> **What to produce**:
Filter the listing below, copying every line in which the word "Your" appears.

-- Start --

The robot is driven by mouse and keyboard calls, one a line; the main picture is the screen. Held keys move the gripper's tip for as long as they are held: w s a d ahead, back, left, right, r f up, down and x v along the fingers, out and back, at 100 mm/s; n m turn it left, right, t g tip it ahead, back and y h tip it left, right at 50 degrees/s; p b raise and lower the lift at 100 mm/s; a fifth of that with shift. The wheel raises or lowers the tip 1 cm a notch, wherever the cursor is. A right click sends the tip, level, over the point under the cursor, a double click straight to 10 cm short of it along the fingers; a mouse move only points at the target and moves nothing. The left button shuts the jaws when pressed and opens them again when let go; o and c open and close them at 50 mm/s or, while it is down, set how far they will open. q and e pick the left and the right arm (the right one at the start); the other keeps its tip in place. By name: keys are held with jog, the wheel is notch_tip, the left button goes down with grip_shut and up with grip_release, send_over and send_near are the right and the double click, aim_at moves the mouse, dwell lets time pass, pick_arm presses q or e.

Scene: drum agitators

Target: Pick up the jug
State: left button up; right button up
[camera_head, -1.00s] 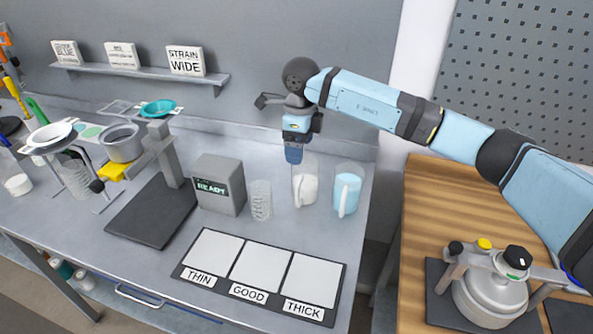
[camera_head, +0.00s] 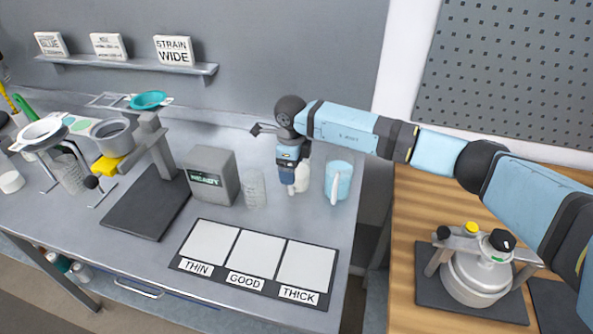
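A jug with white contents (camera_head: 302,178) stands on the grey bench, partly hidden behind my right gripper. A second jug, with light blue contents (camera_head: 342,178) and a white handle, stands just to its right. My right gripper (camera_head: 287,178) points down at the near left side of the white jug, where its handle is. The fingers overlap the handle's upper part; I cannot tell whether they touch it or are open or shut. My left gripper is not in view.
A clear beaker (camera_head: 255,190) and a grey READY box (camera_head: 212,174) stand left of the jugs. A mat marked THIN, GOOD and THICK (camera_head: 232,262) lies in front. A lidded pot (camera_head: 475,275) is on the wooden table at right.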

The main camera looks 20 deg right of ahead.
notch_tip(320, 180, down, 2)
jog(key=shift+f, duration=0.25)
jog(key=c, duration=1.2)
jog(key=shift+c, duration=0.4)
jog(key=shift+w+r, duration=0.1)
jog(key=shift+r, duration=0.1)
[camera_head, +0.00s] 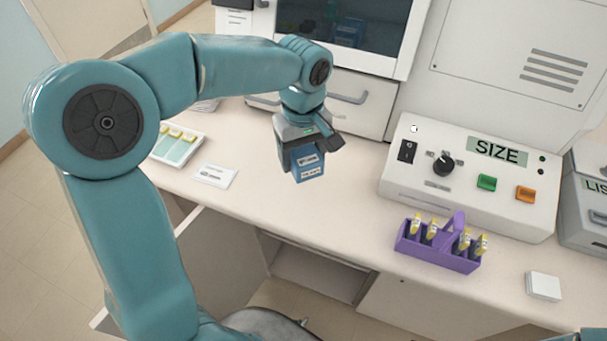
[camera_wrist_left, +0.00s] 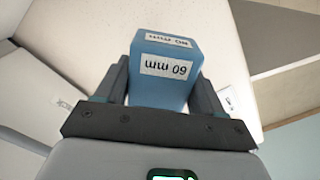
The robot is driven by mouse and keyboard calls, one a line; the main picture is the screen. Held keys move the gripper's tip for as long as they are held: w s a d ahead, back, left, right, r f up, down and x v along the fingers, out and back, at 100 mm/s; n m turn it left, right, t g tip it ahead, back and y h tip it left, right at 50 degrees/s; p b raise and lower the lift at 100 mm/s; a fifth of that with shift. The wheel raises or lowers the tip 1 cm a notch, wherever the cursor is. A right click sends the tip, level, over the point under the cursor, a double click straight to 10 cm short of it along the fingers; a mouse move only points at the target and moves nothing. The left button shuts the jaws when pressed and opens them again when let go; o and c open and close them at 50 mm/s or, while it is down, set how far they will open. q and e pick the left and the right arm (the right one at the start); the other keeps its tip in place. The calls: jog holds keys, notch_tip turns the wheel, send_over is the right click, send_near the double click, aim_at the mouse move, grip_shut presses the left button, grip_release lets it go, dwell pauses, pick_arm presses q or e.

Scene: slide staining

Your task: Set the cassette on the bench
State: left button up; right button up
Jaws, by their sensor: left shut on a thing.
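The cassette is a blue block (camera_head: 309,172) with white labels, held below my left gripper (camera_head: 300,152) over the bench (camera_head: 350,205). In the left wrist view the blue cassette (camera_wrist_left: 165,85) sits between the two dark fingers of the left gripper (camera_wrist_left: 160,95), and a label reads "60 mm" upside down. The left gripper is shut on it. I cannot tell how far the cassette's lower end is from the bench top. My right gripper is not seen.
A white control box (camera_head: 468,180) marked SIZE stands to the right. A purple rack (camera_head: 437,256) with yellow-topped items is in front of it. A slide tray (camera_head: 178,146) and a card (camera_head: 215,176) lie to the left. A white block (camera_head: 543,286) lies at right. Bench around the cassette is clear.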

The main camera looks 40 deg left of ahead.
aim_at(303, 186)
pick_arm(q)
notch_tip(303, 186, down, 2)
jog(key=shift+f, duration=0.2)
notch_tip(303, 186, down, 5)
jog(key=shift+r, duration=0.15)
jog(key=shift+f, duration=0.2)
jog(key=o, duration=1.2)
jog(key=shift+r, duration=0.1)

-- End --
-- Start --

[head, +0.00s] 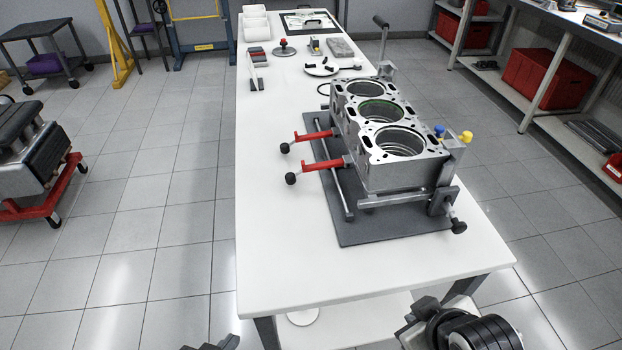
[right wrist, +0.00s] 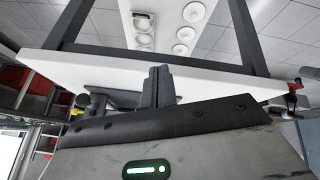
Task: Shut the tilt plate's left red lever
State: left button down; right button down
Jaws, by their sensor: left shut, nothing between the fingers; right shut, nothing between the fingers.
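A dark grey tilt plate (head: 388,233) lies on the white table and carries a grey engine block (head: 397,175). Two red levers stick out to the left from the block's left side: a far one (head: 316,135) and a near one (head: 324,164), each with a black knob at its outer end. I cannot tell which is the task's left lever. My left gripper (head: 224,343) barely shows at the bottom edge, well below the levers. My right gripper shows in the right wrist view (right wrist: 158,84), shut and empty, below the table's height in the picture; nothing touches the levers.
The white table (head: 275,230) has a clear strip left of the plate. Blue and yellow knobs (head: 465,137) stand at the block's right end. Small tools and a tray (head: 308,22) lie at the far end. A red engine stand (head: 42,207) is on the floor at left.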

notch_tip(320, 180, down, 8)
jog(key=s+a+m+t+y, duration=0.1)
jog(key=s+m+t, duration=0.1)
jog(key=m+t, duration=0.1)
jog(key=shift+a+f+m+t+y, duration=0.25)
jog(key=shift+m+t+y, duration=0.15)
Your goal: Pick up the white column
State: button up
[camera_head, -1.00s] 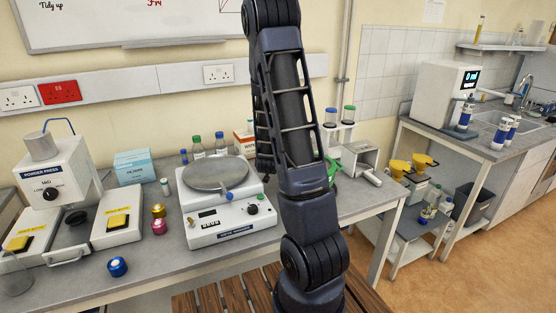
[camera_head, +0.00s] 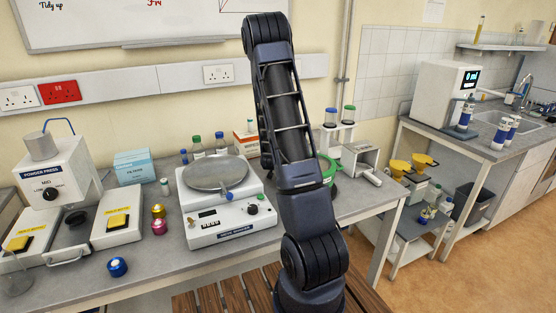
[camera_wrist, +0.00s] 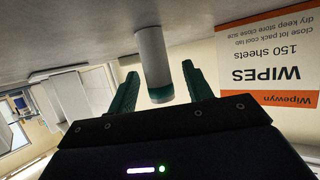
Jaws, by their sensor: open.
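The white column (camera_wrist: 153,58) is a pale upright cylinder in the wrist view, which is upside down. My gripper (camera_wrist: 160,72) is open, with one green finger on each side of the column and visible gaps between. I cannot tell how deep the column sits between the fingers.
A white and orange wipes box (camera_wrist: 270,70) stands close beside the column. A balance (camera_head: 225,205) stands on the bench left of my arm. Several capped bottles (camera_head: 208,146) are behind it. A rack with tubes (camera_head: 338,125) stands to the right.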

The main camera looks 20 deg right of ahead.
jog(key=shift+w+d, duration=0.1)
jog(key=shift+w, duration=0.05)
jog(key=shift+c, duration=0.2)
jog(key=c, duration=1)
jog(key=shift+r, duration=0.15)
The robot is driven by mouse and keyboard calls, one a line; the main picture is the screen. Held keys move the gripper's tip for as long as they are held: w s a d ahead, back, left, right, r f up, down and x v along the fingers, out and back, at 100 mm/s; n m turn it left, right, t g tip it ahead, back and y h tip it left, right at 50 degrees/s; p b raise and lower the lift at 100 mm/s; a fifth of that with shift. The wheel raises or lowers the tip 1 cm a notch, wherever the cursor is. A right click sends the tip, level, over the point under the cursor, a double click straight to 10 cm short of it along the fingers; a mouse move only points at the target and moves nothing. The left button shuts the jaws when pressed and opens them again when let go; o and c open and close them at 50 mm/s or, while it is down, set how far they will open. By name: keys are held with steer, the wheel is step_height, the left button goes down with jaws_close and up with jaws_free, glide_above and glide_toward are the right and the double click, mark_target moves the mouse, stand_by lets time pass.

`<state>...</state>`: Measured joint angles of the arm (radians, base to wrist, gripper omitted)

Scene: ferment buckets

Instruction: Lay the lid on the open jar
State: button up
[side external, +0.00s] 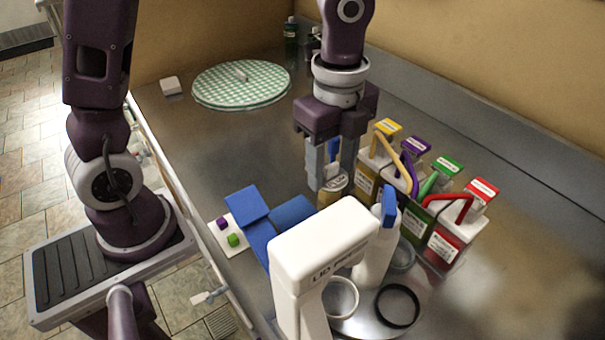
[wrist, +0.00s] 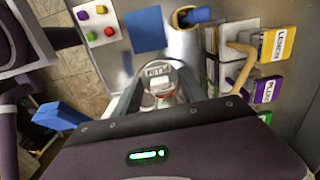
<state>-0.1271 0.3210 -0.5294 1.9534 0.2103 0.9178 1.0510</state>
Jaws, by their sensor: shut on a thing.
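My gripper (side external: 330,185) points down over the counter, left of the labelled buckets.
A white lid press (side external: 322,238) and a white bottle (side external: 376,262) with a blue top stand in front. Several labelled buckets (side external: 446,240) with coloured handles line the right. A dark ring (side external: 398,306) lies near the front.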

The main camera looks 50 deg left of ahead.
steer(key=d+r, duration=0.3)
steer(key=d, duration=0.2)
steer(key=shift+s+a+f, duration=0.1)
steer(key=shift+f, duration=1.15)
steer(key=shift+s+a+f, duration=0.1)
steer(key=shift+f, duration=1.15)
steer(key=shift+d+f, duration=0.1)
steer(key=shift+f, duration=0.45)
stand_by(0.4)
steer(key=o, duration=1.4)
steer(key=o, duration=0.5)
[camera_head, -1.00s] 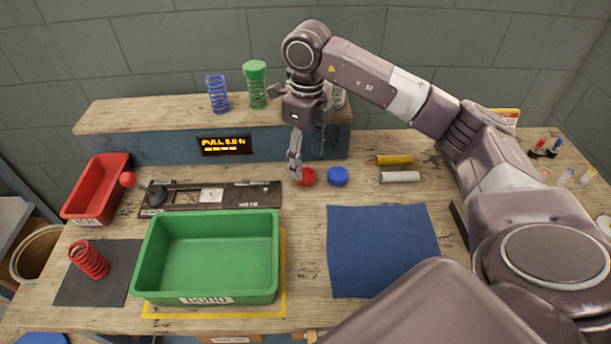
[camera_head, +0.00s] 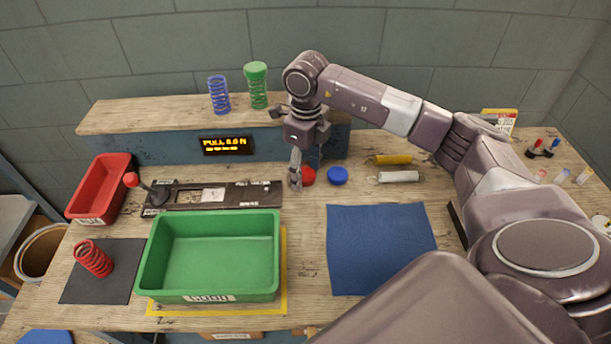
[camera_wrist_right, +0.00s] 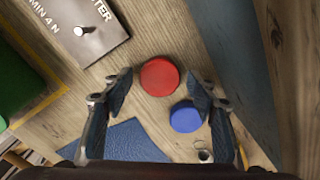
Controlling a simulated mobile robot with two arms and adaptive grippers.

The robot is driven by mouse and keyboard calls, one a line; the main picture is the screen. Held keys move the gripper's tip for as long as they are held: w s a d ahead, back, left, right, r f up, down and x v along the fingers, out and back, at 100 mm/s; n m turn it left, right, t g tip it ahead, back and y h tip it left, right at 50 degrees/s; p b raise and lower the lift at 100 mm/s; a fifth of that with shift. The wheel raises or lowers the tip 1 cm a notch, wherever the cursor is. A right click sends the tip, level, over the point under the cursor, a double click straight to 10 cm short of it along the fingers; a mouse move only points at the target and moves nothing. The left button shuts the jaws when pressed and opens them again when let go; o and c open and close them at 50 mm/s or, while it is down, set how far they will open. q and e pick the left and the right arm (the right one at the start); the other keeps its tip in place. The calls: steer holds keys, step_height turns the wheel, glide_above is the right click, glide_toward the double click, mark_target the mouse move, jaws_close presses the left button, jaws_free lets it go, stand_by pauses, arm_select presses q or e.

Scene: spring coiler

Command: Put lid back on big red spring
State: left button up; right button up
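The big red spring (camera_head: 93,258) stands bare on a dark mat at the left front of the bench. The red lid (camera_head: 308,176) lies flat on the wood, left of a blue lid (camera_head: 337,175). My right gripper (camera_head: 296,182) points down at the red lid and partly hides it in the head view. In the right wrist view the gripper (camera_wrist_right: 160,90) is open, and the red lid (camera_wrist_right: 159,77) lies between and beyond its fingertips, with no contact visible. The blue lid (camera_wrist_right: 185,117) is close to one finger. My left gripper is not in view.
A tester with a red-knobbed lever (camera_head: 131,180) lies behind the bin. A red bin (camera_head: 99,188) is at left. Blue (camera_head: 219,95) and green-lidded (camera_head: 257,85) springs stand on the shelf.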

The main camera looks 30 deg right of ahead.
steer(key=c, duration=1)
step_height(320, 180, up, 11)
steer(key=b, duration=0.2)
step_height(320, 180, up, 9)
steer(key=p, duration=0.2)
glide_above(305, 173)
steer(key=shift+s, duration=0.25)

-- End --
-- Start --

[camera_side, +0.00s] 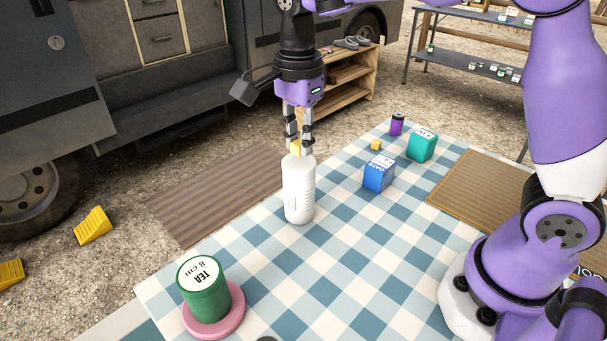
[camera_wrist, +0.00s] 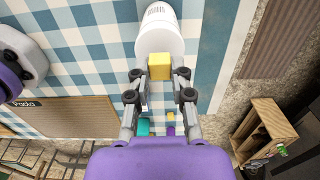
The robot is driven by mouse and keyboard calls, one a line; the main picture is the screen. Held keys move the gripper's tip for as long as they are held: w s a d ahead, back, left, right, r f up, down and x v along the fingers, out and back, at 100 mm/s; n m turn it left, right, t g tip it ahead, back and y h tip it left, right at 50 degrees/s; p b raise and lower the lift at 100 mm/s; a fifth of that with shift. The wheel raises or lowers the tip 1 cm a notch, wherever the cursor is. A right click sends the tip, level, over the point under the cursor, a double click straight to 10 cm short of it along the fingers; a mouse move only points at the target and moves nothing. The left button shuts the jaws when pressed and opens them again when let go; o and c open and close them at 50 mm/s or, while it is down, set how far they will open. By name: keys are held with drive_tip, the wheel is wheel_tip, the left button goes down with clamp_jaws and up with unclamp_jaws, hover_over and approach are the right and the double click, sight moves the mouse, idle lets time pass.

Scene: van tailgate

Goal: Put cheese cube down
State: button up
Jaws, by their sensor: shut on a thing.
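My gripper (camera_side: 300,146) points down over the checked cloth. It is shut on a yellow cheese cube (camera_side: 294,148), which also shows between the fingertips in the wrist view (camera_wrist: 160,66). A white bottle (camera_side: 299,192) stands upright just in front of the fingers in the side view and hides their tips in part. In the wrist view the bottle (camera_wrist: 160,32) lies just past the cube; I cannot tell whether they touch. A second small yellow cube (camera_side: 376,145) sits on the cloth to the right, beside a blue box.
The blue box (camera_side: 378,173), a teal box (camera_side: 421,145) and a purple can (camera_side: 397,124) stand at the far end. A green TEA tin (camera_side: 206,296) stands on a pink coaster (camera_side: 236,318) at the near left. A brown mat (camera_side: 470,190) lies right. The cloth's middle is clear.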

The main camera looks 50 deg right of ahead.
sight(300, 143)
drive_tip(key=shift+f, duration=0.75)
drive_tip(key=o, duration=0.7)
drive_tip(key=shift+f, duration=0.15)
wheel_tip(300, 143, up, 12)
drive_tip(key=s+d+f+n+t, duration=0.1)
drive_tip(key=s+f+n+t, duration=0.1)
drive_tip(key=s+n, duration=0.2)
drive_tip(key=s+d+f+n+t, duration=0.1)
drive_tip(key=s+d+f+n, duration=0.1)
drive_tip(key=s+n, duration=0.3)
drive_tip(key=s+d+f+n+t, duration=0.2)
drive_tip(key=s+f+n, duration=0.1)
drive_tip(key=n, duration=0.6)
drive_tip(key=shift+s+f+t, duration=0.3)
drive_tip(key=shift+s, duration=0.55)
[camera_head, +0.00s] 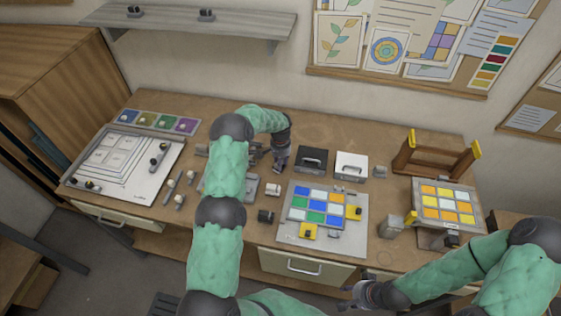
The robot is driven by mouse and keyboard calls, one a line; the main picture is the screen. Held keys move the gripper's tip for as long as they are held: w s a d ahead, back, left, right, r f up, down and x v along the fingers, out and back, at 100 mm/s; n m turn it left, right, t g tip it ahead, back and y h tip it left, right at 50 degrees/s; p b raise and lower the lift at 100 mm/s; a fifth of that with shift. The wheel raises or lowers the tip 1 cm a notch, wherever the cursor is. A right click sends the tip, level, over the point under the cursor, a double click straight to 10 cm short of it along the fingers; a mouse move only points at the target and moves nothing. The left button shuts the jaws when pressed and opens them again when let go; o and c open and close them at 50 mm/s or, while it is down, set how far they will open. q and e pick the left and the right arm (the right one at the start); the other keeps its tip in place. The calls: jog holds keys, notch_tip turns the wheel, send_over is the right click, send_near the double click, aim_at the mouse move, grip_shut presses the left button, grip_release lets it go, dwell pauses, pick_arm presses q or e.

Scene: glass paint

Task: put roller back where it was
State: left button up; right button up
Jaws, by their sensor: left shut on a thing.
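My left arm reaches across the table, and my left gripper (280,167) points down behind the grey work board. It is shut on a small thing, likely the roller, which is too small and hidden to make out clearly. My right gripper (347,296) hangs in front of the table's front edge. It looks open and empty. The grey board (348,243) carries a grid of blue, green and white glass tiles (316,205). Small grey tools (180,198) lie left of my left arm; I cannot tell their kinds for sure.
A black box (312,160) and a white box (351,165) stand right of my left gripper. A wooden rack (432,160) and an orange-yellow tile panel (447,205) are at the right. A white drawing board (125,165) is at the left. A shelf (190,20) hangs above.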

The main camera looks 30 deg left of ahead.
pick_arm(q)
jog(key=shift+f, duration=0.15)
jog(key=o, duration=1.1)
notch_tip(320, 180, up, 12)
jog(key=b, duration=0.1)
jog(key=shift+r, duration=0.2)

-- End --

> **The response**:
Your task: Set the cassette on the bench
Your goal: Pick up the white column

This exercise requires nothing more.